**PROBLEM DESCRIPTION:**
Reproduce all entries precisely as they are written.

**INFORMATION GIVEN:**

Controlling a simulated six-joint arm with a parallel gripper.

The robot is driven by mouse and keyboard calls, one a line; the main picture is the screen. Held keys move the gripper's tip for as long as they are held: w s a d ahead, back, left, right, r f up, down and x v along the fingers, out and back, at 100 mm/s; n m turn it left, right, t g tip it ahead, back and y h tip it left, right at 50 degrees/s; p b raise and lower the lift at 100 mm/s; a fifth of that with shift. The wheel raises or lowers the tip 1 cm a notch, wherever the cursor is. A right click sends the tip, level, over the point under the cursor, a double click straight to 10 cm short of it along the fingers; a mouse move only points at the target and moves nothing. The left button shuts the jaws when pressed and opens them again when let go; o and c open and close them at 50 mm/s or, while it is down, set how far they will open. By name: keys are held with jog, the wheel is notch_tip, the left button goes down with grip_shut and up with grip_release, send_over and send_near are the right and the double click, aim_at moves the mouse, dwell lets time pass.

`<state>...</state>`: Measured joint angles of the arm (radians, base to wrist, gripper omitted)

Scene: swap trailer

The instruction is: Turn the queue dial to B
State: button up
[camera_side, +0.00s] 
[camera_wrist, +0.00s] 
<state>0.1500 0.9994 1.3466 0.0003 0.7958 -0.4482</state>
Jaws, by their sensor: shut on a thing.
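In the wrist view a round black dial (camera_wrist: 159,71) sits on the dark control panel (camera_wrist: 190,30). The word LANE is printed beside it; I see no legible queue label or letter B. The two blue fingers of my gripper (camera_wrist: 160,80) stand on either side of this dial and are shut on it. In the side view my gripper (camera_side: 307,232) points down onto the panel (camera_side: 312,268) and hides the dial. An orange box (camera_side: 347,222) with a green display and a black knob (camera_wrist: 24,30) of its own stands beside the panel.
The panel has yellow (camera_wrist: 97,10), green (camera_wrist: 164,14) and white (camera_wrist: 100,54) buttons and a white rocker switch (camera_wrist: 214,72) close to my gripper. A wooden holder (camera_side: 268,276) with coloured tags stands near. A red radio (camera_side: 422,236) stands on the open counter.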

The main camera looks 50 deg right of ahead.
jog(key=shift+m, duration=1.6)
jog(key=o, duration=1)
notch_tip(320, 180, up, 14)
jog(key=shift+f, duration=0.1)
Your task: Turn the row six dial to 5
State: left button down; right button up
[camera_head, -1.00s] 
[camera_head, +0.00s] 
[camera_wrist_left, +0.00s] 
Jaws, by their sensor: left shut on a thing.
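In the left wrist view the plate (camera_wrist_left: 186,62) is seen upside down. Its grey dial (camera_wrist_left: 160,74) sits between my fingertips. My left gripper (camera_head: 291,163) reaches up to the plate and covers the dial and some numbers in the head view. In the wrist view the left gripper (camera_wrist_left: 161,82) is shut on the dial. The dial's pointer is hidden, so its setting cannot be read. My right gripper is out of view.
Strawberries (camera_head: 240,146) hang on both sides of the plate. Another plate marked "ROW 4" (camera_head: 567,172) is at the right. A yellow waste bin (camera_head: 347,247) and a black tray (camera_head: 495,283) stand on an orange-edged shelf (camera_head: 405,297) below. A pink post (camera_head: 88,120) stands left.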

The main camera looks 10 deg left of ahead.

**RESULT FOR THIS TASK:**
Controlling a simulated six-joint arm with a parallel gripper.

The robot is driven by mouse and keyboard calls, one a line; the main picture is the screen. Held keys move the gripper's tip for as long as they are held: w s a d ahead, back, left, right, r f up, down and x v along the fingers, out and back, at 100 mm/s; n m turn it left, right, t g tip it ahead, back and y h tip it left, right at 50 degrees/s; p b raise and lower the lift at 100 mm/s; a fifth of that with shift. The wheel raises or lowers the tip 1 cm a notch, wherever the cursor is. A right click sends the tip, level, over the point under the cursor, a double click straight to 10 cm short of it along the fingers; a mouse move only points at the target and moves nothing. The left button shuts the jaws when pressed and opens them again when let go; o and c open and close them at 50 mm/s or, while it is down, set how far they will open. By name: keys are held with jog, the wheel is notch_tip, the left button goes down with grip_shut and up with grip_release, send_over and send_near are the right and the double click, aim_at moves the mouse, dwell lets time pass.

`<state>...</state>`: Measured joint angles of the arm (radians, base to wrist, gripper omitted)

Scene: swap trailer

The instruction is: Turn the queue dial to B
State: button up
[camera_side, +0.00s] 
[camera_wrist, +0.00s] 
<state>0.1500 0.9994 1.3466 0.0003 0.7958 -0.4482</state>
Jaws, by their sensor: shut on a thing.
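In the wrist view a round black dial (camera_wrist: 159,71) sits on the dark control panel (camera_wrist: 190,30). The word LANE is printed beside it; I see no legible queue label or letter B. The two blue fingers of my gripper (camera_wrist: 160,80) stand on either side of this dial and are shut on it. In the side view my gripper (camera_side: 307,232) points down onto the panel (camera_side: 312,268) and hides the dial. An orange box (camera_side: 347,222) with a green display and a black knob (camera_wrist: 24,30) of its own stands beside the panel.
The panel has yellow (camera_wrist: 97,10), green (camera_wrist: 164,14) and white (camera_wrist: 100,54) buttons and a white rocker switch (camera_wrist: 214,72) close to my gripper. A wooden holder (camera_side: 268,276) with coloured tags stands near. A red radio (camera_side: 422,236) stands on the open counter.

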The main camera looks 50 deg right of ahead.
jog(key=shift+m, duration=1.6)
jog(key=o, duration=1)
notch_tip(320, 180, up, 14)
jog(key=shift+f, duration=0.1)
Your task: Turn the row six dial to 5
State: left button down; right button up
[camera_head, -1.00s] 
[camera_head, +0.00s] 
[camera_wrist_left, +0.00s] 
Jaws, by their sensor: left shut on a thing.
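In the left wrist view the plate (camera_wrist_left: 186,62) is seen upside down. Its grey dial (camera_wrist_left: 160,74) sits between my fingertips. My left gripper (camera_head: 291,163) reaches up to the plate and covers the dial and some numbers in the head view. In the wrist view the left gripper (camera_wrist_left: 161,82) is shut on the dial. The dial's pointer is hidden, so its setting cannot be read. My right gripper is out of view.
Strawberries (camera_head: 240,146) hang on both sides of the plate. Another plate marked "ROW 4" (camera_head: 567,172) is at the right. A yellow waste bin (camera_head: 347,247) and a black tray (camera_head: 495,283) stand on an orange-edged shelf (camera_head: 405,297) below. A pink post (camera_head: 88,120) stands left.

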The main camera looks 10 deg left of ahead.

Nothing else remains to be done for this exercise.